Por isso, mascarei o meu medo de "Adamastor", antigo e lido em idade aúrea.
Por isso, fui à estátua e admirei-lhe as formas, escolhendo-a, brincando.
Explico-lhe, assim e aqui, o sentido. A hidra de mil cabeças e os pregos dos meus pesadelos. Os meus pânicos, domésticos, privados, junção de todos e outros que inventei ou habitei.

Uma "aparente imagem de medo" que é só imaginação artística.
Para meu descanso: foto tirada na claridade, esconjurando pavor do escuro.

Refúgio de palavra na arte.














27 comentários:

M. disse...

Aqui, a estátua em corpo inteiro ainda mete mais medo. Gostei de te ler.
Um beijo.

Pitanga Doce disse...

O medo é o maior entrave na vida das pessoas. Sorte de quem não o tem ou o domina. Mas como?

beijos sem medo...agora.

Bela disse...

Gostei de ler. Emocionou-me.
Bjs

Maria Azenha disse...

digno de nota luminosa.
não será a consciência, a Luz?

até sempre,

***maat

Anónimo disse...

Palavras e imagens,estas aflitivas pelo que representaram de pavores e angústias na nossa infância.A lucidez do medo que desagua na CORAGEM!
Well done...

Maria Manuel disse...

Belíssimo texto que nos enreda e desenreda nos/dos teus medos!
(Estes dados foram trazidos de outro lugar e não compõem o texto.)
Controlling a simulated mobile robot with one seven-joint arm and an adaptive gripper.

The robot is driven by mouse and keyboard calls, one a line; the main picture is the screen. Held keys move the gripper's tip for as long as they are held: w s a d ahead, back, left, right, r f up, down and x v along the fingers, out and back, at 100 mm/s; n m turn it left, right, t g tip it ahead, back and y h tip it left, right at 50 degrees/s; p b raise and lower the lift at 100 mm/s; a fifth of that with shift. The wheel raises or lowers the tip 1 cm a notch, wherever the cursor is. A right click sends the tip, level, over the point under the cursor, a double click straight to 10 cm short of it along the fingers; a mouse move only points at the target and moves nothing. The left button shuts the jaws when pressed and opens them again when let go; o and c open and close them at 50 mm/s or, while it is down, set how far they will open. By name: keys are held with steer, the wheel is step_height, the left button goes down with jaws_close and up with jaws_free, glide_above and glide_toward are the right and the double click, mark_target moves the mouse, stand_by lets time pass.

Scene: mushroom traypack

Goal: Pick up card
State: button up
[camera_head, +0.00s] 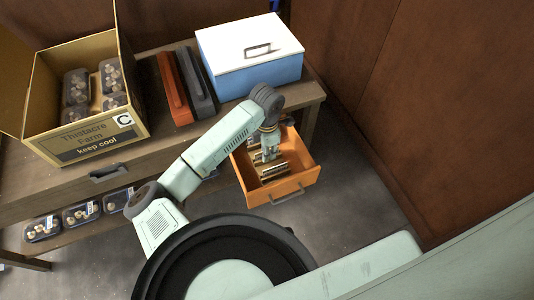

:-) Nem era preciso este sorriso "de esconjuro", porque a beleza das palavras já arredou todos os males!

Licínia Quitério disse...

Bonito texto. Os nossos Adamastores tomam tantas formas. Há quem consiga exorcisá-los. Pela arte, pela escrita, ou pela revolta contra quem persiste em nos barrar o caminho para oriente.

Beijos.

Tozé Franco disse...

Bonito texto.
Há que vencer os nossos medos...ou pelo menos tentar.

greentea disse...

também não tenho medo , ando , sempre andei às escuras pela casa toda, sempre me levantei para saber o que era um determinado barulho que ouvi, aprendi a escutar e a distinguir e nem em Africa tinha medo nem de conduzir de noite por estradas onde não havia ninguém e era preciso fazer 100 kms para chegar ao aeroporto...
Mas há outras coisas que assustam e fazem doer.

Alberto Oliveira disse...

o meu medo é mais receio
d´em tal medo me perder;
não tem princípio nem meio
nem sítio p´ra me esconder.


Belo exercício o teu.

Óptimo fim de semana!!

Legível.

Isamar disse...

Passei para te deixar um beijinho e desejar um bom fim de semana.Com cheirinho do campo.

Anónimo disse...

Belas fotos e belo texto, em que me revejo! Cheguei a si através do Local. Pena não a termos por cá!

Teresa Durães disse...

eu nunca fui bem comportada :| e também tinha medo do escuro, medo das tempestades e sobretudo medo do que estava debaixo da cama (os meus pesadelos?)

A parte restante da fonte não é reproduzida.